Pirates’ hopes for Freese were high. He had just won the Puerto Rican Winter League batting title (.330) for the Mayaguez Leones. Freese’s feat was no small achievement. The Puerto Rican League was stocked with top major league pitchers intent on spend their winters improving. Among them were Ruben Gomez, Satchel Paige and Harvey Haddix. The Pirates’ yearbook described Freese’s bat as “lusty.”
Even though Freese tore up the Puerto Rican League and had impressive statistics in AAA Hollywood for the Pacific Coast League Stars (.302 in 1955; .274 in 1956) and in Los Angeles for the Angels (.291 in 1957), his Pittsburgh numbers never met expectations. Playing part time in 1955, his only season with the Bucs, Freese hit .257.

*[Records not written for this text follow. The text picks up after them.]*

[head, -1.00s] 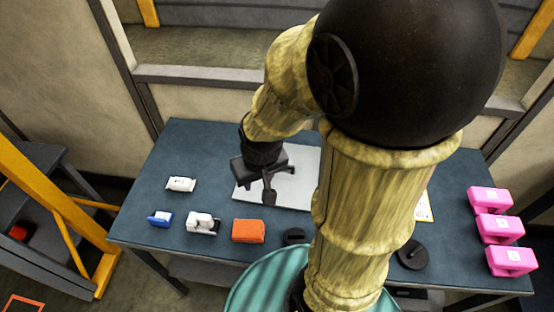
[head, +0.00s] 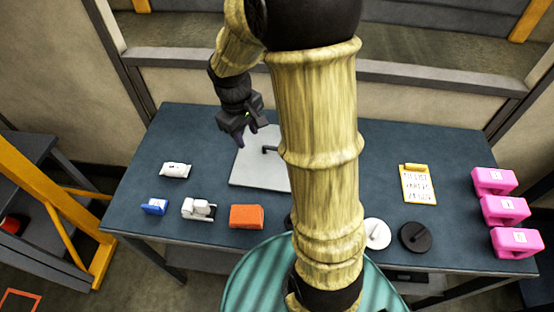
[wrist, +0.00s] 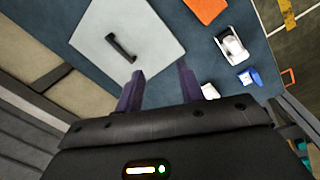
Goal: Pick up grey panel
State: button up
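The grey panel (head: 255,171) is a flat light-grey plate with a dark bar handle, lying on the blue table. In the head view my arm hides its right part. In the wrist view the panel (wrist: 155,40) lies beyond my fingertips, with its handle (wrist: 121,47) up and to the left of them. My gripper (head: 246,138) is over the panel's far left edge in the head view, above the table and apart from the handle. In the wrist view my gripper (wrist: 160,76) has its two purple-grey fingers spread with nothing between them.
An orange block (head: 246,216), a white device (head: 198,209), a blue box (head: 154,206) and a white packet (head: 175,170) sit left on the table. A yellow clipboard (head: 418,185), white disc (head: 377,233), black disc (head: 414,237) and pink blocks (head: 504,210) are right.

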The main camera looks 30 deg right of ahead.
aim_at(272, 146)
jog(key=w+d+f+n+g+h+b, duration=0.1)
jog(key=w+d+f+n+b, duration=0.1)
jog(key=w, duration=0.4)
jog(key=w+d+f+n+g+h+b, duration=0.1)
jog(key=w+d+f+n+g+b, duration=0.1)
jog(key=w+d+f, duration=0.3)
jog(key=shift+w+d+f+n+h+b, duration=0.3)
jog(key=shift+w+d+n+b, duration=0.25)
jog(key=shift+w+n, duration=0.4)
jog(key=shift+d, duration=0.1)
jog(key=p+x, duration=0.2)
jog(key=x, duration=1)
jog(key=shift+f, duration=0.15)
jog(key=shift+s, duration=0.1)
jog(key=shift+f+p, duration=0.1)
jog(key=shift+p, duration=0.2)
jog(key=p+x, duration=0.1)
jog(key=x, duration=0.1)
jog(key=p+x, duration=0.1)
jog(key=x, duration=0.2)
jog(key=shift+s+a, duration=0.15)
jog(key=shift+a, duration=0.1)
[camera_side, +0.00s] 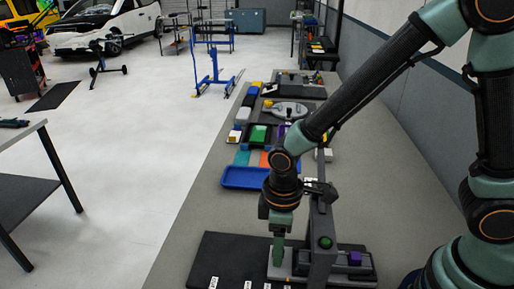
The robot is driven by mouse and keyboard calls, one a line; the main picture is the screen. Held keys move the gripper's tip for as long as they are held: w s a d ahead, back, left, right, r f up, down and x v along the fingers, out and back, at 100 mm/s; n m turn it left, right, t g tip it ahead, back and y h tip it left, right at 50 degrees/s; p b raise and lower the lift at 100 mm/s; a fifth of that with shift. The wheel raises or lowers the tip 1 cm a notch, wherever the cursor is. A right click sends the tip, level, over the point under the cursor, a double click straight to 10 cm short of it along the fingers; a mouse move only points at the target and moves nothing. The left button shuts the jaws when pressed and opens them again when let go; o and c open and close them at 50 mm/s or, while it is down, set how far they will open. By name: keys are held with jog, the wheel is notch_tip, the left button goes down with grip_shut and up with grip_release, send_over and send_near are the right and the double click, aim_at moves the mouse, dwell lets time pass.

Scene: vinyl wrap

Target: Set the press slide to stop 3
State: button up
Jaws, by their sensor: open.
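The press slide (280,271) appears to be the light grey block low on the dark base plate (225,252), at the bottom centre. A dark upright press frame (320,235) with a green round knob stands just right of it. My gripper (278,250) points down with its green fingers at the light block; it is open. I cannot tell whether the fingers touch the block. Small white labels (213,282) lie along the front of the plate; their numbers are too small to read. My wrist and the frame hide part of the slide.
A purple block (354,258) sits on the plate right of the frame. Behind it on the bench are a blue tray (244,178), a black tray with a green item (258,135), and a grey round fixture (287,110). The bench left of the plate is clear.

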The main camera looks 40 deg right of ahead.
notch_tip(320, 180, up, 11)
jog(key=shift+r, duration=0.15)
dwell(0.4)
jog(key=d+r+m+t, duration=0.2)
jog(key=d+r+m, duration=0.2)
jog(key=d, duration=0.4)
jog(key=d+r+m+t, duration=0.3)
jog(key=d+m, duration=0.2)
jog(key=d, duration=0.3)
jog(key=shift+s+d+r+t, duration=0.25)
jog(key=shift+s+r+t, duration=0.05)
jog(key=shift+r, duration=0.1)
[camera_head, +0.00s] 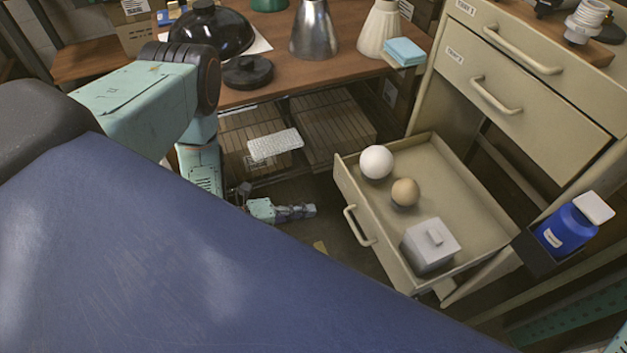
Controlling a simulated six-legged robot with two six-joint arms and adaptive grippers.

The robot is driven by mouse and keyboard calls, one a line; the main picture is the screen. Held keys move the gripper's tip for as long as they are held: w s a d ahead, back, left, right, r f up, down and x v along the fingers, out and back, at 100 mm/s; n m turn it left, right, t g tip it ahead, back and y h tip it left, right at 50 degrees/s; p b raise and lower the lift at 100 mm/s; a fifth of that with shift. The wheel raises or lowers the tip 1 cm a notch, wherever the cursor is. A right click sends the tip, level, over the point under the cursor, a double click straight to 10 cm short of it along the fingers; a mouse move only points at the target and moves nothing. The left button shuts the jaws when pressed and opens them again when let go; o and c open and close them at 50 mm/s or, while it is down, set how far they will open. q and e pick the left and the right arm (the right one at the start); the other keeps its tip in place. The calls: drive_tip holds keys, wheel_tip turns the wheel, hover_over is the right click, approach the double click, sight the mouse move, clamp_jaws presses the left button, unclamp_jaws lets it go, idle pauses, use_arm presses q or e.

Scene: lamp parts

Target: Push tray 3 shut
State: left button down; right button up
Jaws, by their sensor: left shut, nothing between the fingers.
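The open tray (460,185), the lowest in the beige cabinet, is pulled out. It holds a white ball (376,162), a smaller tan ball (405,192) and a grey box with a knobbed lid (431,246). Its label is not visible; the two trays above are shut and labelled. Its front carries a curved handle (358,226). My left gripper (308,211) is shut and empty, to the left of the tray front, pointing toward it with a visible gap. My right gripper is not in view.
A wooden table (345,68) behind bears a black dome shade (211,30), a metal cone shade (314,30) and a cream shade (381,30). A blue bottle (566,229) sits in a holder right of the open tray. My blue body covers the lower left.

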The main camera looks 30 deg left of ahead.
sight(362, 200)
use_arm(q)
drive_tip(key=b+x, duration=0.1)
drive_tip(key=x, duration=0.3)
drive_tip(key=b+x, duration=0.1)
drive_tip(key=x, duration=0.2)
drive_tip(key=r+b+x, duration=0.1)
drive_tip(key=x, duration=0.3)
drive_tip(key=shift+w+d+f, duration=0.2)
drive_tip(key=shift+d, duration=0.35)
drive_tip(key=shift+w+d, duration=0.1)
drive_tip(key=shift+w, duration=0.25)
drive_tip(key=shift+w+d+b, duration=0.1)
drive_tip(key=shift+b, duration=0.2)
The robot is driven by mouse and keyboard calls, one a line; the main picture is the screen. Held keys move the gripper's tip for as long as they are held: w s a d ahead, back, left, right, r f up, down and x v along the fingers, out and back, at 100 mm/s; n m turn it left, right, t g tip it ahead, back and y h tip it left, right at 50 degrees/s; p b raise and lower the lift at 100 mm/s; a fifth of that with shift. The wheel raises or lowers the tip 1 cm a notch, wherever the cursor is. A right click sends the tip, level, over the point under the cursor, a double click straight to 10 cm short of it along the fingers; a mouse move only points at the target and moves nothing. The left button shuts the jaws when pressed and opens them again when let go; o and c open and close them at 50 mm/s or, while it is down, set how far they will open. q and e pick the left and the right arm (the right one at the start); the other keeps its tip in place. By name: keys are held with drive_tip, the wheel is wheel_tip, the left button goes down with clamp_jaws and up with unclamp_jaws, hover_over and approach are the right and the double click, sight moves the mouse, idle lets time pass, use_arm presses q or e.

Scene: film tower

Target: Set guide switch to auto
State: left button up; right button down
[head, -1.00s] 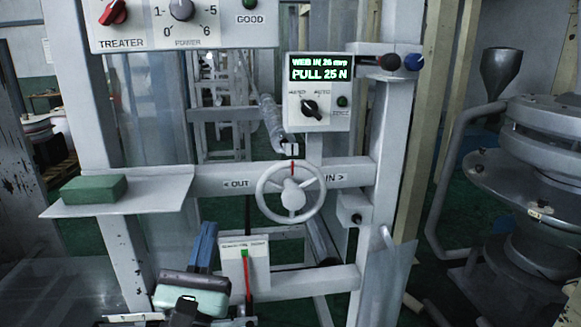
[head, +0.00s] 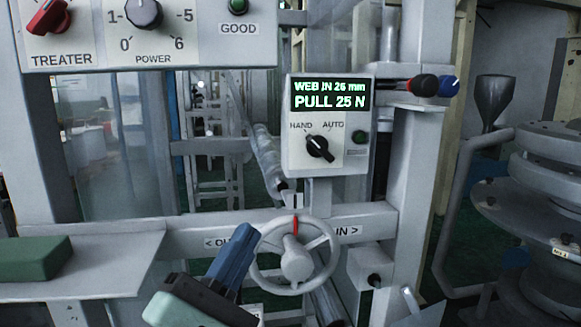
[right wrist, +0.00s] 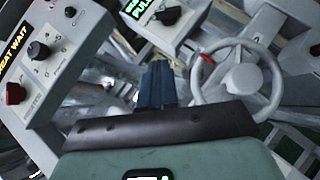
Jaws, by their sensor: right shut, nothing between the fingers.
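The guide switch (head: 319,148) is a black knob on a grey box under a lit display. HAND is printed at its upper left and AUTO at its upper right. Its pointer end leans up and left, towards HAND. The knob also shows at the top of the right wrist view (right wrist: 167,16). My right gripper (head: 240,243) has blue fingers, shut and empty. It is below and left of the switch box, in front of the handwheel's left rim, and apart from the switch. In the right wrist view, its fingers (right wrist: 157,82) point up towards the box. My left gripper is not in view.
The handwheel (head: 297,260) stands below the box, partly covered by my gripper. A treater panel (head: 200,50) with knobs hangs at the upper left. A shelf (head: 110,265) holds a green block (head: 32,258). Red and blue-ended knobs (head: 424,84) stick out right of the box.

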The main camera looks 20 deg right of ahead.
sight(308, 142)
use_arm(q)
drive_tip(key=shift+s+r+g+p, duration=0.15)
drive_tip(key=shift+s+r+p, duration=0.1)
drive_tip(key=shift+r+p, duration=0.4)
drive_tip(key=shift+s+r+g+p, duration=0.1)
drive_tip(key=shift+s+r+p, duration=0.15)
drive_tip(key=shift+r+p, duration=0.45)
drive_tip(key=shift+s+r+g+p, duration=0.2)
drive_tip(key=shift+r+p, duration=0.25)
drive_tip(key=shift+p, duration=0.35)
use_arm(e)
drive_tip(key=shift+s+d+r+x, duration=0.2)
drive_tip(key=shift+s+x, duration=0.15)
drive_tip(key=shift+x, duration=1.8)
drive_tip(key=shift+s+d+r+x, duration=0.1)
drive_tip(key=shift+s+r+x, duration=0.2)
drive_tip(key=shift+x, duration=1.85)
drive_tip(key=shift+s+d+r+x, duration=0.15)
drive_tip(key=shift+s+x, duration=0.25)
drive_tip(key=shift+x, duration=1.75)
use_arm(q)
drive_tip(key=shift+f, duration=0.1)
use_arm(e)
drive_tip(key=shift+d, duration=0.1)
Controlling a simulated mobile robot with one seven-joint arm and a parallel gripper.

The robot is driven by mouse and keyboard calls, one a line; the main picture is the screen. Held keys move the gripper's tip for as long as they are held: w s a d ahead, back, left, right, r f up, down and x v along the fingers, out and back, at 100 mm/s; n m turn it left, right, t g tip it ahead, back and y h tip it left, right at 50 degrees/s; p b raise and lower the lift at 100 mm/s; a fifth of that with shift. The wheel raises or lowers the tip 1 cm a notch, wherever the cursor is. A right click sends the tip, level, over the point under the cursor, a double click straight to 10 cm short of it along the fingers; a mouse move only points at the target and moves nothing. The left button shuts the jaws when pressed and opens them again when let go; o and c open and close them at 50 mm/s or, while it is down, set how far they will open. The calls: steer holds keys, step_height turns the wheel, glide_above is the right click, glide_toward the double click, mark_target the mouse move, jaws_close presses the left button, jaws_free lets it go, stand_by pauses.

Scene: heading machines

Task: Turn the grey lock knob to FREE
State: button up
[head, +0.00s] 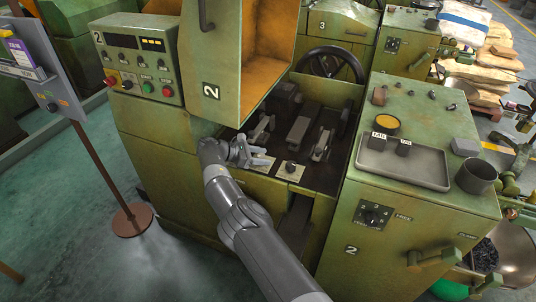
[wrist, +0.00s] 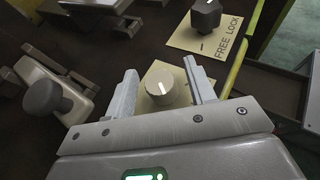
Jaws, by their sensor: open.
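A light grey round knob (wrist: 166,86) with a white pointer line sits on a beige plate in the wrist view. The line runs nearly up and down in the picture. My gripper (wrist: 160,66) is open, with one finger on each side of this knob and a visible gap to each. The knob's plate is mostly covered, so its label cannot be read. In the head view my gripper (head: 253,153) is over the left plate (head: 262,162), and the grey knob cannot be made out there.
A dark faceted knob (wrist: 206,17) sits on a neighbouring plate (wrist: 218,42) marked FREE LOCK; it also shows in the head view (head: 291,167). A dark grey round knob (wrist: 43,97) stands on a lever at left. The orange-lined guard (head: 270,60) rises behind my gripper.

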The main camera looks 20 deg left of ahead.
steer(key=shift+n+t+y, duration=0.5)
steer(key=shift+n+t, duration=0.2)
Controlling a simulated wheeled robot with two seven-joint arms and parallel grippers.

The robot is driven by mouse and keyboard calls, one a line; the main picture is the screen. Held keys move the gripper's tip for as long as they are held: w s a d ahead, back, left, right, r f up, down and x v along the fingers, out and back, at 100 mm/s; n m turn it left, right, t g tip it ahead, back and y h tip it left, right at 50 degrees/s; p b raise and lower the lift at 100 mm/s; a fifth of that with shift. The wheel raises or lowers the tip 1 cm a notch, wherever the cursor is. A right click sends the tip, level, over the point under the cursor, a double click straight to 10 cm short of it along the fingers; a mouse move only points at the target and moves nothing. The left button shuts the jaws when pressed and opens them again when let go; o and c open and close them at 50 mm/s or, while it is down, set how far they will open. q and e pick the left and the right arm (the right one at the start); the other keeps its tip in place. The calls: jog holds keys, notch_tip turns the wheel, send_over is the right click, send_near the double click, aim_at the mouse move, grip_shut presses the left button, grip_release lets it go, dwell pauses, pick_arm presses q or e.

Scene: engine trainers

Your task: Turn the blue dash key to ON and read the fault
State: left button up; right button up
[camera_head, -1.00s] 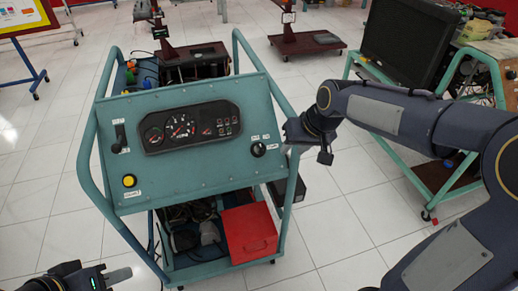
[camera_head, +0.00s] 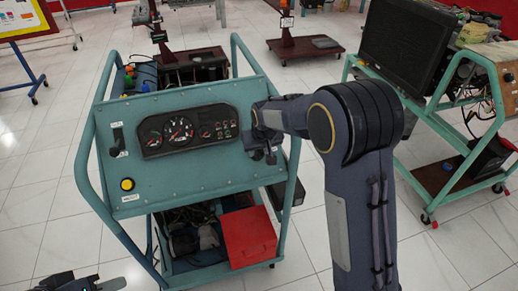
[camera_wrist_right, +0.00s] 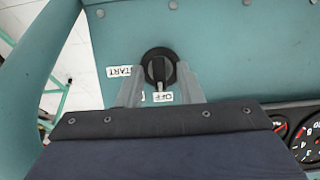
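The teal dash panel (camera_head: 190,180) carries a gauge cluster (camera_head: 188,130). In the right wrist view a round black key switch (camera_wrist_right: 159,66) sits on the teal panel near START and OFF labels; no blue shows on it. My right gripper (camera_head: 262,148) is at the panel's right side and hides the switch in the head view. In the right wrist view its two grey fingers (camera_wrist_right: 159,80) are apart on either side of the switch, with gaps visible. My left gripper (camera_head: 95,285) is partly in view at the bottom left, its fingers unclear.
A yellow button (camera_head: 127,184) and a black toggle (camera_head: 118,140) are on the panel's left. A red box (camera_head: 249,238) sits on the lower shelf. A second trainer with a dark screen (camera_head: 403,48) stands to the right. Tiled floor is clear between them.

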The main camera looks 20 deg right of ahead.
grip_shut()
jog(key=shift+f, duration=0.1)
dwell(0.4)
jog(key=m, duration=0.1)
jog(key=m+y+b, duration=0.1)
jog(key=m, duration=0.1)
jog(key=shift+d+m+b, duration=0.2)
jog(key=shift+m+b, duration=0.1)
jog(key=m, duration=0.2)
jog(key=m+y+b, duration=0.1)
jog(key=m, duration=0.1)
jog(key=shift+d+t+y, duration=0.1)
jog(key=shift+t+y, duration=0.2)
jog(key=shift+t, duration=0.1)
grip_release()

But…Freese had one outstanding Pirates’ moment. On May 1, Freese hit an inside the park grand slam home run against the St. Louis Cardinals. In the bottom of the 8th, Freese blasted a 440-foot screaming line drive off Herb Moford to the deepest part of expansive Forbes Field. Freese’s titanic shot knocked in Dick Groat, Felipe Montemayor and Dale Long and, behind Ronnie Kline’s masterful pitching (game time—1:56) propelled the Pirates to a 7-0 win in the nightcap of a double header. The Bucs lost the opener, 4-3.
Freese enjoyed a standout Pacific Coast League career. A three-time PCL All-Star (once in 1956 with the Angles and again in 1958 and 1959 with the Portland Beavers), Freese was the Beavers’ regular third baseman from 1957-1960, Freese put up eye-popping stats in 1958 and 1959: .305, 31 HRs and 80 RBIs and .319, 21HRs and 81 RBIs, respectively. Many analysts consider the old PCL equal to the majors in terms of its standards.
After his playing days ended, Freese coached for the Cubs and managed for a dozen years in the minor leagues including a stint with the Bakersfield Dodgers. Freese settled in Portland and in 2008 the Portland Hall of Fame inducted him into the Oregon Sports Hall of Fame.
A few months ago, Freese and I spoke by telephone. I told him that I grew up in pre-Dodgers’ Los Angeles and had rooted for him as a Stars. I added that as a 1960s University of Pittsburgh undergraduate, I had seen dozens of games at Forbes Field. We spoke fondly about Golden Era baseball which Freese was delighted to have been part of.